The STL also contains random sampling and shuffling algorithms. We start by looking at random_shuffle.

There are two forms. The first uses an internal RNG with its own seed; the second form allows for a function object conformant to the STL’s requirements (essentially, given N produce a uniform draw greater or equal to zero and less than N).
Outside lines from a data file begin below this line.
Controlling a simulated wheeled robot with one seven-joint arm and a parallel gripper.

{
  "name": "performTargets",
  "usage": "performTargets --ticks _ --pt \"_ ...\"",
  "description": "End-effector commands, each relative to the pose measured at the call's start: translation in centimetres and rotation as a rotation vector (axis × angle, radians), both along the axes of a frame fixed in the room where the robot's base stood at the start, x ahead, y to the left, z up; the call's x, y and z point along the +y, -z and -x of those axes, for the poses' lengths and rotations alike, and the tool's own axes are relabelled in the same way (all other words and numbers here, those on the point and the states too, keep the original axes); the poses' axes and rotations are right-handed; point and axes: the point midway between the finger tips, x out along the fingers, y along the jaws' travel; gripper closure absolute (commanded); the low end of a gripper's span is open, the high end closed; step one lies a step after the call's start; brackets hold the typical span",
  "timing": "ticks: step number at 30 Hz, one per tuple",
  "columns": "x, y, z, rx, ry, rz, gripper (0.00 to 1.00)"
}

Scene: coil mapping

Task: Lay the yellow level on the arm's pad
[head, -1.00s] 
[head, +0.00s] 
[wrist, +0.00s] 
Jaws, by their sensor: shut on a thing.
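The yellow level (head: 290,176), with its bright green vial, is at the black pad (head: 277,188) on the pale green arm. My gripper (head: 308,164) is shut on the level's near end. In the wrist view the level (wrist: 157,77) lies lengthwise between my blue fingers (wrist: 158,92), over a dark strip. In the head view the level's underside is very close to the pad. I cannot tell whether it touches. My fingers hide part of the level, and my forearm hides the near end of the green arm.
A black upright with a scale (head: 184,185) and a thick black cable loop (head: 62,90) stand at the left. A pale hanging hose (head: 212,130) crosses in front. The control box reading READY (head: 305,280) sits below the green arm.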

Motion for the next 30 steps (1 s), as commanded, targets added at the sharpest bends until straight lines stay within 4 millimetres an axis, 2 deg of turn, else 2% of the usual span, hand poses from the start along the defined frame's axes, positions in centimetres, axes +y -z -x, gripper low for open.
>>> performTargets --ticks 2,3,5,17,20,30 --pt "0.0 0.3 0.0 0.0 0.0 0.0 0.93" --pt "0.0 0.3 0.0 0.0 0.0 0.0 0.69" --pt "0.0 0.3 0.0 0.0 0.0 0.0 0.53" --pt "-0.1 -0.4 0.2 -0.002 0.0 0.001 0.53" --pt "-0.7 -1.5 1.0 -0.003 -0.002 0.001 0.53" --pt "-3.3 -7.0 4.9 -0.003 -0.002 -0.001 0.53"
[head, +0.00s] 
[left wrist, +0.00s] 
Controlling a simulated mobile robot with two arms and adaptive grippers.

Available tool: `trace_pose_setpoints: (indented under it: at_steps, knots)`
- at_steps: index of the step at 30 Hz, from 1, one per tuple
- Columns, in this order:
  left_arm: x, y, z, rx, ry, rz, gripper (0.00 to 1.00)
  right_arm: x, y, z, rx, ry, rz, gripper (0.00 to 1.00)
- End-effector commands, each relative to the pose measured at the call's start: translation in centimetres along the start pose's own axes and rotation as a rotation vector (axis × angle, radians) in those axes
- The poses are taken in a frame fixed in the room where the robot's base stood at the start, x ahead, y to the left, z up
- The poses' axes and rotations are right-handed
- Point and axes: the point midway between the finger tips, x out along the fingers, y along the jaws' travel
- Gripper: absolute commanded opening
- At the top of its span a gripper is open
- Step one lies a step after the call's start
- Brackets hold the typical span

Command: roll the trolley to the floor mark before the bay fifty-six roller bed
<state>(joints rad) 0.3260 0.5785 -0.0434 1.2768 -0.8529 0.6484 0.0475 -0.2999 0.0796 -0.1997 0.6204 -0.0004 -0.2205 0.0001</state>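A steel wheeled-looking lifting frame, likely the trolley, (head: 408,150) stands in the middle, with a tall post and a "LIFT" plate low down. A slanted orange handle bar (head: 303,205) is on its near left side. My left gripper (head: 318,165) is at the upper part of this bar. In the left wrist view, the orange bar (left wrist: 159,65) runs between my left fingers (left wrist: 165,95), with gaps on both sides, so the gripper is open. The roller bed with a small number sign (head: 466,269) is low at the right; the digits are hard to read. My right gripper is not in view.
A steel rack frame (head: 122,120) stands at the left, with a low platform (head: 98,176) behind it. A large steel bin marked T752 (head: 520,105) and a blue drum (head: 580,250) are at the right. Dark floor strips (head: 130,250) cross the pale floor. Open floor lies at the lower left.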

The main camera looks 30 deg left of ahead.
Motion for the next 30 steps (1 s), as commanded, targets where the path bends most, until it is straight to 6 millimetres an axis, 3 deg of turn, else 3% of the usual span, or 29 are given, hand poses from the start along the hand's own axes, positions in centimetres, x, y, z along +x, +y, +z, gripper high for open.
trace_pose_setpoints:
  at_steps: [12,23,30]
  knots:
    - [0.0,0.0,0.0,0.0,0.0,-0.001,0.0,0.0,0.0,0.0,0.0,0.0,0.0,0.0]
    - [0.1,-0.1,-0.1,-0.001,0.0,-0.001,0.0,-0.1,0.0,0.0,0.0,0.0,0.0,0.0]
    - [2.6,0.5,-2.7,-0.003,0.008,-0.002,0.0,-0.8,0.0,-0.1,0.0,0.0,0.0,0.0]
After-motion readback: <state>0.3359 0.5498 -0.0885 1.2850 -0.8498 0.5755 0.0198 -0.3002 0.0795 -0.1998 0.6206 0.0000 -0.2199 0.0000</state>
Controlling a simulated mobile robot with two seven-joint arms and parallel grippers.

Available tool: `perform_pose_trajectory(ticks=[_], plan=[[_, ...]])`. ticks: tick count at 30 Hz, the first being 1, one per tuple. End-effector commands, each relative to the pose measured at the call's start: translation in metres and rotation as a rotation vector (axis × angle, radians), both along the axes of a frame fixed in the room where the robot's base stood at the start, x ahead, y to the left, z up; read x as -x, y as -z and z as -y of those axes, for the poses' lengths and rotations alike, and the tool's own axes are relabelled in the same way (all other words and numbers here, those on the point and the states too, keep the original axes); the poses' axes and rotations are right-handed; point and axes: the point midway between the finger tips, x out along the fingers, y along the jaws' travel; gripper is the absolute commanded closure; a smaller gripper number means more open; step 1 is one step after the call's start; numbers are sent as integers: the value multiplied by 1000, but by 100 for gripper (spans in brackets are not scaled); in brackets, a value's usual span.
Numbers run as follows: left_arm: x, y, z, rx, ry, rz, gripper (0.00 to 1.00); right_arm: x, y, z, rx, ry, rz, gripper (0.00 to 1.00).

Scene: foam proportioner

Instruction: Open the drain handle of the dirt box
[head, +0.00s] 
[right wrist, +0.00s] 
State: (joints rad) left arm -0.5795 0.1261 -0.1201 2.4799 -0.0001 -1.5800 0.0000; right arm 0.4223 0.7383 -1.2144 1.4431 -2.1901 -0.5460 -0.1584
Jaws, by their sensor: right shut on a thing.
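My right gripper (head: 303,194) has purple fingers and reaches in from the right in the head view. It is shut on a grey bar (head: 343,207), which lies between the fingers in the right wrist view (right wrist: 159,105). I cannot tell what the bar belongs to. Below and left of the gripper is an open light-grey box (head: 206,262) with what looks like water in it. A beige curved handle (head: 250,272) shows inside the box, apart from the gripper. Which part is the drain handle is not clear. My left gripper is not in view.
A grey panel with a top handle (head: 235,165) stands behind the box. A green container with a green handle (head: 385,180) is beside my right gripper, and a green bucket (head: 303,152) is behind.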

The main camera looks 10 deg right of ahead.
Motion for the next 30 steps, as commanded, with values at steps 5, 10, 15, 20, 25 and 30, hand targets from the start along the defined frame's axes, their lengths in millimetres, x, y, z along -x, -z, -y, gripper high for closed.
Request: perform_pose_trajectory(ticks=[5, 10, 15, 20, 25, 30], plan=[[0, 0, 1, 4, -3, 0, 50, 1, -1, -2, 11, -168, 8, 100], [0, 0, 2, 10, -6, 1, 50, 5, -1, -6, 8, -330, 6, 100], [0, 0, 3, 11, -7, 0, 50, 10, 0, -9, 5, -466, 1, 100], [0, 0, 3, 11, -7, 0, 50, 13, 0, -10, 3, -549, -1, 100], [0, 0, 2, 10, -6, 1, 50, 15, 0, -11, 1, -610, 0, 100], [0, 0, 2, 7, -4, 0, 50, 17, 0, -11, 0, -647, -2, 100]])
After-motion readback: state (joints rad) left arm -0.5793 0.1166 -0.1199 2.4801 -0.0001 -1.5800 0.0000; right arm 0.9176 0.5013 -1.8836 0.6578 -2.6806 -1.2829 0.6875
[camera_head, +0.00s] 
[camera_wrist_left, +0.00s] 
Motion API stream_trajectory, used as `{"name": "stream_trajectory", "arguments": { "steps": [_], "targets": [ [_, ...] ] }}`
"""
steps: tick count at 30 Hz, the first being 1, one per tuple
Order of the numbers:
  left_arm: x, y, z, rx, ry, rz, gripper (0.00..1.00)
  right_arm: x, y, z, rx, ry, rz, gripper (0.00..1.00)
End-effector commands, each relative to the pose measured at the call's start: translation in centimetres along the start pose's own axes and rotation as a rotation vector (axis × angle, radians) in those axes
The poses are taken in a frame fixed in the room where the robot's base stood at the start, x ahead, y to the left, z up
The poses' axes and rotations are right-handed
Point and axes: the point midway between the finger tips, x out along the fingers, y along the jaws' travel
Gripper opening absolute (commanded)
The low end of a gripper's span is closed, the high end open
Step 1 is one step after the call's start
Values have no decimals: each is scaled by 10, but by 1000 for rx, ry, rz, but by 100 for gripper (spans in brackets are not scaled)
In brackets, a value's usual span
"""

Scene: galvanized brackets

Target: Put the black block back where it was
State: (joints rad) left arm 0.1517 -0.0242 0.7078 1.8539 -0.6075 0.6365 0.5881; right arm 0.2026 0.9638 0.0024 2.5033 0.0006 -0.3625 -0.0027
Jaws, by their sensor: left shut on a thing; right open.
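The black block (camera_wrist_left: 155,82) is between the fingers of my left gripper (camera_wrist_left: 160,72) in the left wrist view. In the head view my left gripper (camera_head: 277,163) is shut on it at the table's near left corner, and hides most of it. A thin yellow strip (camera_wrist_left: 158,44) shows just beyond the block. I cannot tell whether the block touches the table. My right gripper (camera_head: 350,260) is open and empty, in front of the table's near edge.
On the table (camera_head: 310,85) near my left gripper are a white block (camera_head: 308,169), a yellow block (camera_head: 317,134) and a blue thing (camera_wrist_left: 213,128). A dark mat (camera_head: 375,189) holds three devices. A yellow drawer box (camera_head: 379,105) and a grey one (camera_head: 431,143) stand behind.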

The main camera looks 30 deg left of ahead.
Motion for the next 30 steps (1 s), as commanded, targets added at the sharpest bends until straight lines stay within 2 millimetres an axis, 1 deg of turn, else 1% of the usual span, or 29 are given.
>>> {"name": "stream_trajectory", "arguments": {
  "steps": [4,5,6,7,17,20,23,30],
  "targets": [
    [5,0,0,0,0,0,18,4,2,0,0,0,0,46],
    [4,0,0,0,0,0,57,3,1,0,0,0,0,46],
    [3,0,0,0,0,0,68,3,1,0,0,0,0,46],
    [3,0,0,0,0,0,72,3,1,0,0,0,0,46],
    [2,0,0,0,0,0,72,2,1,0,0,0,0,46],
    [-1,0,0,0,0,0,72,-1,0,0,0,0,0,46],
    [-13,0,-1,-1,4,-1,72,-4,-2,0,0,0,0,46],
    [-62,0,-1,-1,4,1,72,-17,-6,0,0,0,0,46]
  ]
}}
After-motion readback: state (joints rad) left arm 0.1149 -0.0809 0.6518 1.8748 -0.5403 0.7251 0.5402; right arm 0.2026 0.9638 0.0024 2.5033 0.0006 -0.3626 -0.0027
This is useful for us as it lets us tie this to the same RNG which R uses.

#include <Rcpp.h>

// wrapper around R's RNG such that we get a uniform distribution over
// [0,n) as required by the STL algorithm
inline int randWrapper(const int n) { return floor(unif_rand()*n); }

// [[Rcpp::export]]
Rcpp::NumericVector randomShuffle(Rcpp::NumericVector a) {
    // already added by sourceCpp(), but needed standalone
    Rcpp::RNGScope scope;             

    // clone a into b to leave a alone
    Rcpp::NumericVector b = Rcpp::clone(a);

    std::random_shuffle(b.begin(), b.end(), randWrapper);

    return b;
}

We can illustrate this on a simple example or two:

a <- 1:8
set.seed(42)
randomShuffle(a)


[1] 1 4 3 7 5 8 6 2

set.seed(42)
randomShuffle(a)


[1] 1 4 3 7 5 8 6 2

By tieing the STL implementation of the random permutation to the RNG from R, we are able to compute reproducible permutations, fast and from C++.